What do I do about it? I’m a first year graduate student; I did a stint last school year subbing in high schools, and had the prerequisite half-day seminar our department requires. That, plus the teaching and mentoring I received last semester, is the extent of my teaching experience and training, so I can’t offer myself as any sort of expert on pedagogical techniques.

Instead, here are some things that I try to keep in mind when dealing with students: first, I genuinely want them to learn and do well. I wish I could do more, I wish I had greater control over things, but I don’t- I’m a teaching assistant. My jurisdiction in many ways ends as soon as it begins. But I do largely control the one thing my students care most about: their grade. That a lowly first-year M. A. student with his own heavy load of work outside of teaching responsibilities is the one in charge of determining whether the nearly sixty students under his tutelage pass or fail is itself somewhat disconcerting, isn’t it? If you’re reading this and are considering attending a large research university/have children you want to send to a large research university, well, caveat lector.

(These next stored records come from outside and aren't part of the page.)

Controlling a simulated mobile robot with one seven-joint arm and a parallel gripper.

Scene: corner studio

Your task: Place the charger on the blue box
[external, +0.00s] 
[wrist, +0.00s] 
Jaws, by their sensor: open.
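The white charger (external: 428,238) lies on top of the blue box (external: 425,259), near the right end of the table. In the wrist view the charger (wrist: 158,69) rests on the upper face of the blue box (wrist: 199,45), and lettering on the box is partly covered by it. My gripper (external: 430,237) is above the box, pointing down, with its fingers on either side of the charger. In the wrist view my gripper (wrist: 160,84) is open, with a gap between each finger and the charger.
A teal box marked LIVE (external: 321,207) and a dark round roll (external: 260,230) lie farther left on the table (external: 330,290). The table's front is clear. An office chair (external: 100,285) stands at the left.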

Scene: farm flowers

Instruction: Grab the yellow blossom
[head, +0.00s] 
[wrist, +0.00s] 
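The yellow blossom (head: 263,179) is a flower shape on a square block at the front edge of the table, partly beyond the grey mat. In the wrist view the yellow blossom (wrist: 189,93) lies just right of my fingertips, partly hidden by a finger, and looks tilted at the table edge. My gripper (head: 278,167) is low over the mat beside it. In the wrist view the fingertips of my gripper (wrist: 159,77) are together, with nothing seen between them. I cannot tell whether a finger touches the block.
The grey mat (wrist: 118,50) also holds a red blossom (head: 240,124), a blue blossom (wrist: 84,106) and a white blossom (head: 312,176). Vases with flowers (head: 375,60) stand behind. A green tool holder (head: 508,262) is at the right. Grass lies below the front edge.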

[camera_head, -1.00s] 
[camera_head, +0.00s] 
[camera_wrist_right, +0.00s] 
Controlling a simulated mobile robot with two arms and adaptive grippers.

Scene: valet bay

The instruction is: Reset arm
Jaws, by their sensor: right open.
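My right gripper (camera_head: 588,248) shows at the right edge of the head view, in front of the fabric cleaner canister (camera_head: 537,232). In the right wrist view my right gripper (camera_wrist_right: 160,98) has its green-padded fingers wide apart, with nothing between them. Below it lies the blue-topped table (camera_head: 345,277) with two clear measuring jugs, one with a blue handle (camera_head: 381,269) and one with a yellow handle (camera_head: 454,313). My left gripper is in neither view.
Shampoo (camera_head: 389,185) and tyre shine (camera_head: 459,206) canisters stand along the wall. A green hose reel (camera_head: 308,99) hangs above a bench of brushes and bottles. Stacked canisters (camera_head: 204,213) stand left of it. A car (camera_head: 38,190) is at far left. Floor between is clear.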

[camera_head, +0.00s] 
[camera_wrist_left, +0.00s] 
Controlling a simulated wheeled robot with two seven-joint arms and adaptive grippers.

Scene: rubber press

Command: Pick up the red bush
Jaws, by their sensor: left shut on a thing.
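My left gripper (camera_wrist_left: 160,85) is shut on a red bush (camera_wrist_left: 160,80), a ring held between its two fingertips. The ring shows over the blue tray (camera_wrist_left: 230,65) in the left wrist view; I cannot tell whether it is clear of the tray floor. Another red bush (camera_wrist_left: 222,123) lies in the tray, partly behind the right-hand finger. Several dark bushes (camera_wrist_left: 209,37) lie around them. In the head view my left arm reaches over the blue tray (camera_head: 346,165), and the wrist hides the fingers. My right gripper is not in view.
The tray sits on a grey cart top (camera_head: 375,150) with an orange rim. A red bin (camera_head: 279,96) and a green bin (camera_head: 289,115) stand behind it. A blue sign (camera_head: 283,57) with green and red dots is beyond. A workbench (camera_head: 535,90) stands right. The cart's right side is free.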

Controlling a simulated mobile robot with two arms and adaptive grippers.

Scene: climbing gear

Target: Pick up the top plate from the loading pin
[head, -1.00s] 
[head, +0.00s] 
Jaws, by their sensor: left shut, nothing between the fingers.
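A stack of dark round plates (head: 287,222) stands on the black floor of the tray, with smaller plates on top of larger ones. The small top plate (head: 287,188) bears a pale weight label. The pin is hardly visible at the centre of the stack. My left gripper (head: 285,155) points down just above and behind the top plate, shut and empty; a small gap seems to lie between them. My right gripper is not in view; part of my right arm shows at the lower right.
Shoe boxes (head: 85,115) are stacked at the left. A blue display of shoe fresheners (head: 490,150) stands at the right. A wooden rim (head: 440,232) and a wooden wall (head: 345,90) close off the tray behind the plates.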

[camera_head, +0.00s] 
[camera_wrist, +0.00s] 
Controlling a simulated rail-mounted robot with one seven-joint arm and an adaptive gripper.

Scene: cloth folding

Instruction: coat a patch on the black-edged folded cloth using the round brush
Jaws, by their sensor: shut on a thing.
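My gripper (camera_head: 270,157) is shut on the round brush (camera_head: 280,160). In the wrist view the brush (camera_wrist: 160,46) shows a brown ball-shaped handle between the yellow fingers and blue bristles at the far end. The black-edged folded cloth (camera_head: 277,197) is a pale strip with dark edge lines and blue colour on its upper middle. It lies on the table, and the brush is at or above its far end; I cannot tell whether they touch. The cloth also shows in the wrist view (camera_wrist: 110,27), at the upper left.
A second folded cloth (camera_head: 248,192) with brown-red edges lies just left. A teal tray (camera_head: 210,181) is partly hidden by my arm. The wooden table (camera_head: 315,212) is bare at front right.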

But anyway, the possibilities open to me for assigning material and teaching style are very limited. I must follow the guidelines laid down by the professor; I cannot go off and do my own thing. This means I must follow the guidelines- this semester, very strict guidelines- for grading. And therein lies the struggle.

When my students complain of the difficulty of the work or protest for a better grade, part of me thinks: I never did this when I was an undergraduate. Granted, I usually made good grades, but when I made a poor one, I didn’t whine to the professor and demand a better one. I am terribly sorry if you worked hard and still came up short. I really am. But I am not grading you on how hard you worked- I am grading you on performance, on whether you apprehended the material, not just whether you read it.Yeah, I know everyone’s been telling you how special you are and how you deserve the best etc etc- it’s not true, ok? Be glad I didn’t grade you on your real merits.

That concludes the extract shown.